Assim, a primeira edição de “Nós vimos a cobra fumar” foi lançada no final de 2005, com exposição e coquetel na Casa da Itália, em Salvador. Distribuída em vários estados do país, a tiragem se esgotaria nos anos seguintes, a publicação ganharia a primeira versão em e-book (Amazon) e seu conteúdo se tornaria referência de reportagens temáticas e fonte para outras obras, como os livros “Batalhas de um pracinha” (Antonio Walter Santim) e “O Itamaraty e a Força Expedicionária Brasileira (FEB)” (Aurimar Jacobino de Barros Nunes). Também teria trechos reproduzidos em sites voltados ao tema da II Guerra no Brasil, na Itália e nos Estados Unidos.
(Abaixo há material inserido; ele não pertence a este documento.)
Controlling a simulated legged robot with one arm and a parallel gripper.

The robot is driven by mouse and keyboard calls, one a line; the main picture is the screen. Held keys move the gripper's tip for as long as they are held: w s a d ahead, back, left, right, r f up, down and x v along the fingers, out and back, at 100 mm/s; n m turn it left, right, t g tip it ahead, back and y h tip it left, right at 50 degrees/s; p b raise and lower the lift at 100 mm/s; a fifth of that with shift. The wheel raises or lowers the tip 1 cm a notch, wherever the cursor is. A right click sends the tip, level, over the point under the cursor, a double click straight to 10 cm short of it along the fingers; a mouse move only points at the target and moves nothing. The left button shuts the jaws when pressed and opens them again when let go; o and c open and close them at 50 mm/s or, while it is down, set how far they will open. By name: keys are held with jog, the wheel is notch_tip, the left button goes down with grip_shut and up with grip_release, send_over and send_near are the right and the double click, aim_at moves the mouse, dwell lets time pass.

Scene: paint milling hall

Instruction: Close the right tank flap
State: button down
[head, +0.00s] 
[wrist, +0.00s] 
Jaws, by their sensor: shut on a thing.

A segunda edição, lançada em 2014 em Barretos (SP), para onde Diogo havia se mudado, foi lançada no museu municipal Ruy Menezes, onde também foi montada uma exposição alusiva ao legado de Italo e aos 70 anos da campanha da FEB. Viabilizada através de parceria com empresas locais, a edição teve a receita da noite de autógrafos e parte da tiragem destinada para a Santa Casa do município, que na época atravessava grande dificuldade de manutenção.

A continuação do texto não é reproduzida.